PROVIDED INFORMATION:
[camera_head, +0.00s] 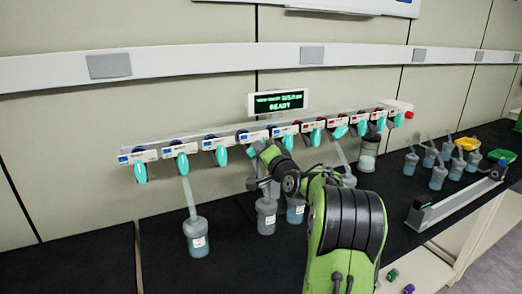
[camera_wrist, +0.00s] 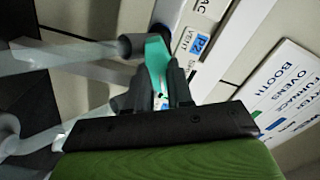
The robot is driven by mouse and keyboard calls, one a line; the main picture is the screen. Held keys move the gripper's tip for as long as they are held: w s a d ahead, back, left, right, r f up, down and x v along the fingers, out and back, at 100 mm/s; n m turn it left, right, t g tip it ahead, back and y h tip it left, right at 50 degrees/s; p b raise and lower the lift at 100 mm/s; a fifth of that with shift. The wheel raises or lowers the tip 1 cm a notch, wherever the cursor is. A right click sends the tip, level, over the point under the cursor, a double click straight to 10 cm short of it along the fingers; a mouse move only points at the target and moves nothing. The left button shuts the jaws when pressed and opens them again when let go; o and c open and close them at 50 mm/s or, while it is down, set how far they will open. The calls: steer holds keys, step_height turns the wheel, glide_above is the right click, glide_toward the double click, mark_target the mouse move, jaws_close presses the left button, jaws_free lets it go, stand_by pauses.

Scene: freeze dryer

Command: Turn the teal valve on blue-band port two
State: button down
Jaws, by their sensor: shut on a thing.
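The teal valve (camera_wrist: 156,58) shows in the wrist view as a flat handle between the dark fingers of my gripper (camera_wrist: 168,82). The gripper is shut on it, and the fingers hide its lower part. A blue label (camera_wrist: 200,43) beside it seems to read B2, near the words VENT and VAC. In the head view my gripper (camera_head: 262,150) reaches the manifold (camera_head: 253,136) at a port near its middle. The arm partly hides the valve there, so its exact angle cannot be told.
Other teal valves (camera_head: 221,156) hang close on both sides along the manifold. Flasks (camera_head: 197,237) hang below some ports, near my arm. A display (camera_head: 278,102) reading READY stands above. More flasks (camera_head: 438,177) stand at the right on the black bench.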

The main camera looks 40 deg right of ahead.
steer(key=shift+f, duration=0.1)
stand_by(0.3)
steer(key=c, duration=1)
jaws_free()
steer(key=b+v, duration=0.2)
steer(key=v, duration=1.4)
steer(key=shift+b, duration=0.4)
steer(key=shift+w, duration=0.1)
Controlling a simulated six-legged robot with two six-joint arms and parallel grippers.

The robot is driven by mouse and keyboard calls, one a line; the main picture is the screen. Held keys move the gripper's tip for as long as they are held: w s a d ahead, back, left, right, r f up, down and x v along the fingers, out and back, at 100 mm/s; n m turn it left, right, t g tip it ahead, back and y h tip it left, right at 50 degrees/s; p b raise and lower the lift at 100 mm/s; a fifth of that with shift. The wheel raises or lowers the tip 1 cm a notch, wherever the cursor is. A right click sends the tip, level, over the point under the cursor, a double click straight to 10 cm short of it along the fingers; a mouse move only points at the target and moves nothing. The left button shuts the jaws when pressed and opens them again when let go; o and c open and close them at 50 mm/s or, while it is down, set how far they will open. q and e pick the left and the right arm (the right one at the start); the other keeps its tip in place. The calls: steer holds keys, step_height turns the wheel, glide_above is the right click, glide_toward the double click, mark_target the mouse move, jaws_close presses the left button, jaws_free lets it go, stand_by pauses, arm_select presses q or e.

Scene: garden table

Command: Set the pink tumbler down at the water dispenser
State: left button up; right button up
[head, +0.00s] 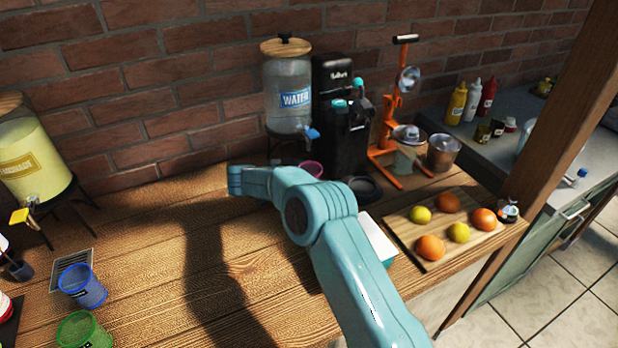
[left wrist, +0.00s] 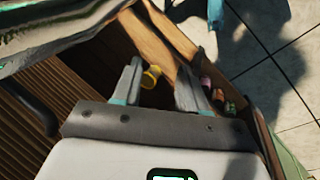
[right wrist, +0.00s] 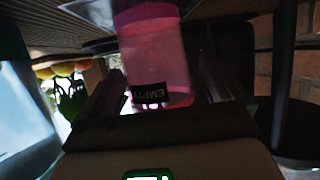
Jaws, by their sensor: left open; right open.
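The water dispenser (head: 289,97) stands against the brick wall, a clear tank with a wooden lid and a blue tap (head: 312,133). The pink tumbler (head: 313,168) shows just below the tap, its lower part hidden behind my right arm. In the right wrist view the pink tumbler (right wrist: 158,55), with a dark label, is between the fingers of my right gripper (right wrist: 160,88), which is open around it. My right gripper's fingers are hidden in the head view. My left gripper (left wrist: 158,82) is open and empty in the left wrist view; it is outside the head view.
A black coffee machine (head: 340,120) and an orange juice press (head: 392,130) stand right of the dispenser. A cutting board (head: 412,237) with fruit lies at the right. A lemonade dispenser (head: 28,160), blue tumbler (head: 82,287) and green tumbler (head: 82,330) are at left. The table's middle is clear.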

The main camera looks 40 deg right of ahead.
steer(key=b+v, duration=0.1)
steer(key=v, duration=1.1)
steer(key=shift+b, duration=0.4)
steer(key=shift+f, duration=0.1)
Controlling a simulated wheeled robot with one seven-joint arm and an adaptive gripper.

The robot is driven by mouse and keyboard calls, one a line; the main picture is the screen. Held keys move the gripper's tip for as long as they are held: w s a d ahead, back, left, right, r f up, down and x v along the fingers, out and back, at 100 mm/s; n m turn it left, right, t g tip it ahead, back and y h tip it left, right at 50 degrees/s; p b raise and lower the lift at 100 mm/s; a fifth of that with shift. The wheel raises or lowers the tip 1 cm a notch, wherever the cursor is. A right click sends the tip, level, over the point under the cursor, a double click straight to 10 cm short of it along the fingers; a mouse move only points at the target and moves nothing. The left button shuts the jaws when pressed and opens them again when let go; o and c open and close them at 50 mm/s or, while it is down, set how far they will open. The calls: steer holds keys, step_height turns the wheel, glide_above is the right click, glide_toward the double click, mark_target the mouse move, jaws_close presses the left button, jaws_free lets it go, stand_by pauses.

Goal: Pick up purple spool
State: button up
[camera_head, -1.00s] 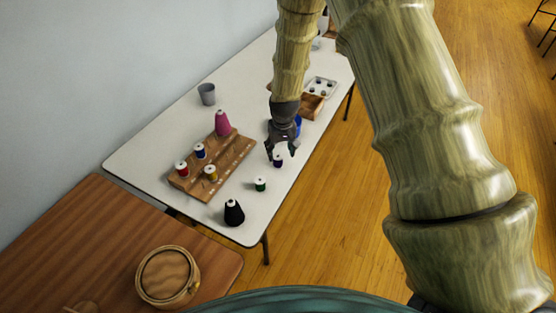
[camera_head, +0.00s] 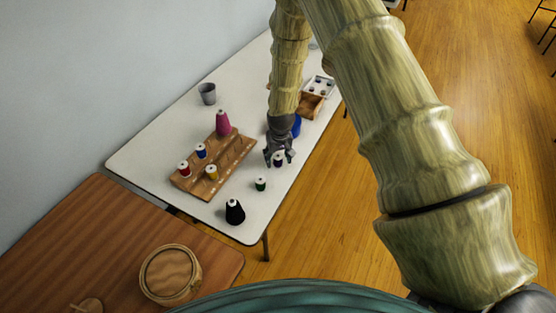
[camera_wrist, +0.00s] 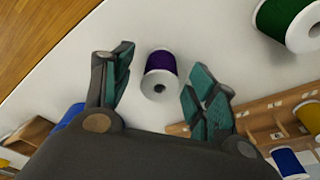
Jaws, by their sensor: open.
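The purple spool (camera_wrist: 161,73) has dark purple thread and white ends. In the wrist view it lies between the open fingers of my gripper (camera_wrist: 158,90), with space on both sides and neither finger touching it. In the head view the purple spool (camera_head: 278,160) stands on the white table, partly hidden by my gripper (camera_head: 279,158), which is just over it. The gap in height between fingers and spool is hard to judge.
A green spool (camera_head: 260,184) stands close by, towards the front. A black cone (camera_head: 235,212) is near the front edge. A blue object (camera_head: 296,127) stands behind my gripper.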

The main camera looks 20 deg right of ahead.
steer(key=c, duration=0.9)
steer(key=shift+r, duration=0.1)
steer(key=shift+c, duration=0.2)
...
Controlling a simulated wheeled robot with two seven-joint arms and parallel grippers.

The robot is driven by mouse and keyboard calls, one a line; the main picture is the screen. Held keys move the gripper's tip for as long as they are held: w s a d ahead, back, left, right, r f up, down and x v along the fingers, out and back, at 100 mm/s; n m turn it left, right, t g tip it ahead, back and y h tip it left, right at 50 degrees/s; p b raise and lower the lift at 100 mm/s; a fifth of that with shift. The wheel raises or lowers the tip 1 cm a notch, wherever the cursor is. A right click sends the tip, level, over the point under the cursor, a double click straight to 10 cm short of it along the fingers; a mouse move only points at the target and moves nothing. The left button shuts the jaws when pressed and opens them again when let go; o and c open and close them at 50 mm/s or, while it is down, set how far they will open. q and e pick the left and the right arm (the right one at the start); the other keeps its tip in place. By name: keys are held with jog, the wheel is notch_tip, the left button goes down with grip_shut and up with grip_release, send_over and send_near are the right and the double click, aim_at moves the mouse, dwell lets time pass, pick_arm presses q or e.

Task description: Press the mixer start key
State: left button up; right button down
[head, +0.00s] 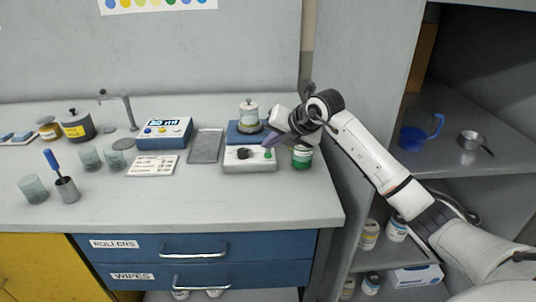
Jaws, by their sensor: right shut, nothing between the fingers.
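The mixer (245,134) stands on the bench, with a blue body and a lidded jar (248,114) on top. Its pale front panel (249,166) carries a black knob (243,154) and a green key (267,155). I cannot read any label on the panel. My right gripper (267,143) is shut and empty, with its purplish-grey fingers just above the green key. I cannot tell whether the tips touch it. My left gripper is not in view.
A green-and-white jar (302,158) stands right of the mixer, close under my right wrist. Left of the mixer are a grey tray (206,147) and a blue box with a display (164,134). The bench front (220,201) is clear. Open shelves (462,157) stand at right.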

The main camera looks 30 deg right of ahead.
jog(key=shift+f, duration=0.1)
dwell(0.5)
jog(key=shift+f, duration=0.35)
--
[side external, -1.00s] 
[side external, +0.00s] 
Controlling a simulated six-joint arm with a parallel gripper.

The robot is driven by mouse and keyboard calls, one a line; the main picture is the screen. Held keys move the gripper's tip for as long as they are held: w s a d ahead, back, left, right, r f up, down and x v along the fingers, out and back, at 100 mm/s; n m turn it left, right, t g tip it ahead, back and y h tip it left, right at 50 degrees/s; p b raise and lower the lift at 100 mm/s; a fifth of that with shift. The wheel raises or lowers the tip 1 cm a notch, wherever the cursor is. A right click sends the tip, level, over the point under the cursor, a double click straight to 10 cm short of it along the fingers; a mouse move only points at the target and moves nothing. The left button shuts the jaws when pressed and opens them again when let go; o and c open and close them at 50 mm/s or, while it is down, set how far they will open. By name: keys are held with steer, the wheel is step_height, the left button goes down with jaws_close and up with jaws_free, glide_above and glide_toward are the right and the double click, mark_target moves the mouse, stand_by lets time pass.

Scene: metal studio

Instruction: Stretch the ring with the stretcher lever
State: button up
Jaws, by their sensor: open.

WHAT YOU WILL DO: Above are the records; from them, give again exactly the lines from the one containing "[side external, +0.00s]" to the one containing "Controlling a simulated six-joint", both lines included, and nothing more.

SOLUTION TO THIS EXERCISE:
[side external, +0.00s] 
Controlling a simulated six-joint arm with a parallel gripper.

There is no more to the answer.